*EXCERPTED RECORDS*.
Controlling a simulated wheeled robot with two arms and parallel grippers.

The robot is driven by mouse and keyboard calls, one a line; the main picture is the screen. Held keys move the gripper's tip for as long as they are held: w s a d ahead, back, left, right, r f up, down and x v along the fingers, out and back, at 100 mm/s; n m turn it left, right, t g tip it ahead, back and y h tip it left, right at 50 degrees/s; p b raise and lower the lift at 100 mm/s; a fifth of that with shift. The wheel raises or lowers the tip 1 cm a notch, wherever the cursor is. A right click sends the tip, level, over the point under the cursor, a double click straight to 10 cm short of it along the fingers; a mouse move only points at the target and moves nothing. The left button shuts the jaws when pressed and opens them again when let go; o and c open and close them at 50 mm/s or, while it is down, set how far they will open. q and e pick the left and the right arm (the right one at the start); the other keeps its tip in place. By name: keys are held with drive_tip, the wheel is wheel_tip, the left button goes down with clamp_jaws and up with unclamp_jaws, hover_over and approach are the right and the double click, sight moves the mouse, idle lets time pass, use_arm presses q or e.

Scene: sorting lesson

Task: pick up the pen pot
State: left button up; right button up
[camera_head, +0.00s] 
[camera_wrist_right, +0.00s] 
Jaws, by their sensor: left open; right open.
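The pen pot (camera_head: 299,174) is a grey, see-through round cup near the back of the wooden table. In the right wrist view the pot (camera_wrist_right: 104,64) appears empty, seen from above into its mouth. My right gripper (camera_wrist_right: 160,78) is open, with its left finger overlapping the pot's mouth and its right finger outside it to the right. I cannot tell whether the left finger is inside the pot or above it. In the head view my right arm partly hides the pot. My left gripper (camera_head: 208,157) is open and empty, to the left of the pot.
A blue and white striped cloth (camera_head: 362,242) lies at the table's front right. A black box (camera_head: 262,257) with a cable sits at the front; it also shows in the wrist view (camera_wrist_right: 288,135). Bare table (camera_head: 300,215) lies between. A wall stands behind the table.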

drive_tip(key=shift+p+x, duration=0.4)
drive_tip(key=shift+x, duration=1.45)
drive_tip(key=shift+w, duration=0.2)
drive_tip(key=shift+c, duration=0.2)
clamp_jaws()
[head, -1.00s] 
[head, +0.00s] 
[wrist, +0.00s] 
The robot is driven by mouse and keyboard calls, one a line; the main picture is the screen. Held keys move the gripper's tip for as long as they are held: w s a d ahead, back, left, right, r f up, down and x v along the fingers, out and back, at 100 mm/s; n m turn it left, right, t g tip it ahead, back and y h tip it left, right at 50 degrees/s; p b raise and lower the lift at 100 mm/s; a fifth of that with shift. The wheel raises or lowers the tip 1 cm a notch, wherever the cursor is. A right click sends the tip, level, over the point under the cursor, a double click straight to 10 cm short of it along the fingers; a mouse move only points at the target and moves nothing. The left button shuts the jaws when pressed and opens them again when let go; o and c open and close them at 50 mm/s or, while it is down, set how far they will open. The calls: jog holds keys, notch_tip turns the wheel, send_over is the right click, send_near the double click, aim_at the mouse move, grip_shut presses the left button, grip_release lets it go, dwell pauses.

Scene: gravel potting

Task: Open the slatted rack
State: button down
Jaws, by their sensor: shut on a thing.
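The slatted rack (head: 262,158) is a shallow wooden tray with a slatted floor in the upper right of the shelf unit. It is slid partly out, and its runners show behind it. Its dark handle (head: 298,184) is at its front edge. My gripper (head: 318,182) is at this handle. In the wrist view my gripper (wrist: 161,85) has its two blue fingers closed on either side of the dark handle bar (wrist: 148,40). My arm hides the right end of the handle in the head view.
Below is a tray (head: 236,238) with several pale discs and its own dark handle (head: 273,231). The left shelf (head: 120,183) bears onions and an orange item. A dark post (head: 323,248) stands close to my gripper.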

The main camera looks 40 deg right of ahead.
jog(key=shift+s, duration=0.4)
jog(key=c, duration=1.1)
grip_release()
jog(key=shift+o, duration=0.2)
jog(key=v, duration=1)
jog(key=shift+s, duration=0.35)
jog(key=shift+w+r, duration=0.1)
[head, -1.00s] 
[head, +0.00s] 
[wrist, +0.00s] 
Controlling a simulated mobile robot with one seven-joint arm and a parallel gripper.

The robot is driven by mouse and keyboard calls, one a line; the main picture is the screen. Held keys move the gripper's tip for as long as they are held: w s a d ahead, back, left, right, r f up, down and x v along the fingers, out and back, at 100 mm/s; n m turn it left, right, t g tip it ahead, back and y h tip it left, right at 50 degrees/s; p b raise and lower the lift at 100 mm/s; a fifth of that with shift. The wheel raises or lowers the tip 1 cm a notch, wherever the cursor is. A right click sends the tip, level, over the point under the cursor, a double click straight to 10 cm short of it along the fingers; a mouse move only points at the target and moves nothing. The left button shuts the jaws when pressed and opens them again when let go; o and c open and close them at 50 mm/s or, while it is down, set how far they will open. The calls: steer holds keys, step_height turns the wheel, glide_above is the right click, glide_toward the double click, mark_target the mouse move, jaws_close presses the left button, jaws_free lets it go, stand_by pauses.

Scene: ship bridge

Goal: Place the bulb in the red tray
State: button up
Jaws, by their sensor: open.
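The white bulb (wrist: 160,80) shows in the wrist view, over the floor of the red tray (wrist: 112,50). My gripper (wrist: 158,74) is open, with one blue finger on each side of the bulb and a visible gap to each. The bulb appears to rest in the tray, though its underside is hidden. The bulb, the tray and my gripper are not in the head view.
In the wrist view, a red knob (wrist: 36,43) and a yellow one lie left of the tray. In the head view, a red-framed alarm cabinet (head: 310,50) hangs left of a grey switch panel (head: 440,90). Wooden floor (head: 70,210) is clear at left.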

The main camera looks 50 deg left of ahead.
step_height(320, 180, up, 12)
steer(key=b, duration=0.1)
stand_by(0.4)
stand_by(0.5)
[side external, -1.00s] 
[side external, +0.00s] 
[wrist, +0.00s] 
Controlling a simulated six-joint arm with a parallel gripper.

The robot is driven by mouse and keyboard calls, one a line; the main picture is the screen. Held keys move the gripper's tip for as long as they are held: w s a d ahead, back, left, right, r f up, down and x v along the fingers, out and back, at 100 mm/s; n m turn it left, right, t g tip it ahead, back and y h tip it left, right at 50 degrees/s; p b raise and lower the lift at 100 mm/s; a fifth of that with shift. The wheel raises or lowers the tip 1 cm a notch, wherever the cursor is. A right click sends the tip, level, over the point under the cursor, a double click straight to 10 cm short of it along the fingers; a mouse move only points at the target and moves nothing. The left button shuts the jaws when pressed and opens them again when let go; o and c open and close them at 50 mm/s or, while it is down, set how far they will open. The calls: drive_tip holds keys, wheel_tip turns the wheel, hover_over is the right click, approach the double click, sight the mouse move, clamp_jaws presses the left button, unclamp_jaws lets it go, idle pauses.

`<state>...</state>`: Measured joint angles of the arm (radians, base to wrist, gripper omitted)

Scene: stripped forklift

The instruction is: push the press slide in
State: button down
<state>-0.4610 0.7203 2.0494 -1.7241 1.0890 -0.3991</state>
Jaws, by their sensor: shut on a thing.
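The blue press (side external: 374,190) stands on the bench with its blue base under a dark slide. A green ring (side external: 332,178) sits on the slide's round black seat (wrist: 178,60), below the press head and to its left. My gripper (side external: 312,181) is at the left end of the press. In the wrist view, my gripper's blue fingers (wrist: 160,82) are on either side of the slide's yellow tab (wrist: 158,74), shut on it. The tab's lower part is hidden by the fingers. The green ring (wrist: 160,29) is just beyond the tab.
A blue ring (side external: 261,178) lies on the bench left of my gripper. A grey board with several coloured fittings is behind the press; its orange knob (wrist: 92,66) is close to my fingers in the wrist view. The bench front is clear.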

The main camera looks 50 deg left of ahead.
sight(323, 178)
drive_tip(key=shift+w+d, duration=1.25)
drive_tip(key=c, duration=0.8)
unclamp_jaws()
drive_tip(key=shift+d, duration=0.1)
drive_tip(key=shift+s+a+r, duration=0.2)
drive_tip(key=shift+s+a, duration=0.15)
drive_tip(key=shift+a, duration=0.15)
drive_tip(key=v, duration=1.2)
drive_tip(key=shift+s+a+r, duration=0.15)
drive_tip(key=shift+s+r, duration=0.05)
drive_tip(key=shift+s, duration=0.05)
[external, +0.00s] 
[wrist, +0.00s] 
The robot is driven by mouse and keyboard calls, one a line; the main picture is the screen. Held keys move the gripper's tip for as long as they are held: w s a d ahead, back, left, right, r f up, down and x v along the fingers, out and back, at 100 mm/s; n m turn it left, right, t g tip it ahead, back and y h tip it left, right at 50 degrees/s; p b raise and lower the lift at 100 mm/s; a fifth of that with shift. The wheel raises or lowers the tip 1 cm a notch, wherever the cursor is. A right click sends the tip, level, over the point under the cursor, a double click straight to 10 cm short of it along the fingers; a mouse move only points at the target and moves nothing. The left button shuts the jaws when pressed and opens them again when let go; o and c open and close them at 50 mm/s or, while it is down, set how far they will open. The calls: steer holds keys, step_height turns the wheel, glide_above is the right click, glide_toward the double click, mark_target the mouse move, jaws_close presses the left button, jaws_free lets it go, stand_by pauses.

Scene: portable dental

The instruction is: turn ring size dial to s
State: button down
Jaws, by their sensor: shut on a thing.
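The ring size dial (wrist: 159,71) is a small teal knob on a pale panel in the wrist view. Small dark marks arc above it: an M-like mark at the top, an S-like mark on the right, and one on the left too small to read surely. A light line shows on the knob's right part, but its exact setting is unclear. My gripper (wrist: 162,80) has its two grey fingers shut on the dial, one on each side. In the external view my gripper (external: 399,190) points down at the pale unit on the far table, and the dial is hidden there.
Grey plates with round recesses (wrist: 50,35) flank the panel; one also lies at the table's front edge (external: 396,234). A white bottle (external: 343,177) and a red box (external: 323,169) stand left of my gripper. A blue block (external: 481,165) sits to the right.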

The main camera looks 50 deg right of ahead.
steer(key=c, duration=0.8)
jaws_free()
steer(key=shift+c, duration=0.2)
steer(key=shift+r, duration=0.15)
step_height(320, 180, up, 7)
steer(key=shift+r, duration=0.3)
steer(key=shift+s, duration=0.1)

*BRIEF*.
Please write out exactly the lines from the start of the data through the line that contains "[camera_wrist_right, +0.00s]", both ends included, and nothing else.

*FULL RESPONSE*.
Controlling a simulated wheeled robot with two arms and parallel grippers.

The robot is driven by mouse and keyboard calls, one a line; the main picture is the screen. Held keys move the gripper's tip for as long as they are held: w s a d ahead, back, left, right, r f up, down and x v along the fingers, out and back, at 100 mm/s; n m turn it left, right, t g tip it ahead, back and y h tip it left, right at 50 degrees/s; p b raise and lower the lift at 100 mm/s; a fifth of that with shift. The wheel raises or lowers the tip 1 cm a notch, wherever the cursor is. A right click sends the tip, level, over the point under the cursor, a double click straight to 10 cm short of it along the fingers; a mouse move only points at the target and moves nothing. The left button shuts the jaws when pressed and opens them again when let go; o and c open and close them at 50 mm/s or, while it is down, set how far they will open. q and e pick the left and the right arm (the right one at the start); the other keeps its tip in place. By name: keys are held with drive_tip, the wheel is wheel_tip, the left button goes down with clamp_jaws and up with unclamp_jaws, hover_over and approach are the right and the double click, sight moves the mouse, idle lets time pass, use_arm presses q or e.

Scene: sorting lesson

Task: pick up the pen pot
State: left button up; right button up
[camera_head, +0.00s] 
[camera_wrist_right, +0.00s] 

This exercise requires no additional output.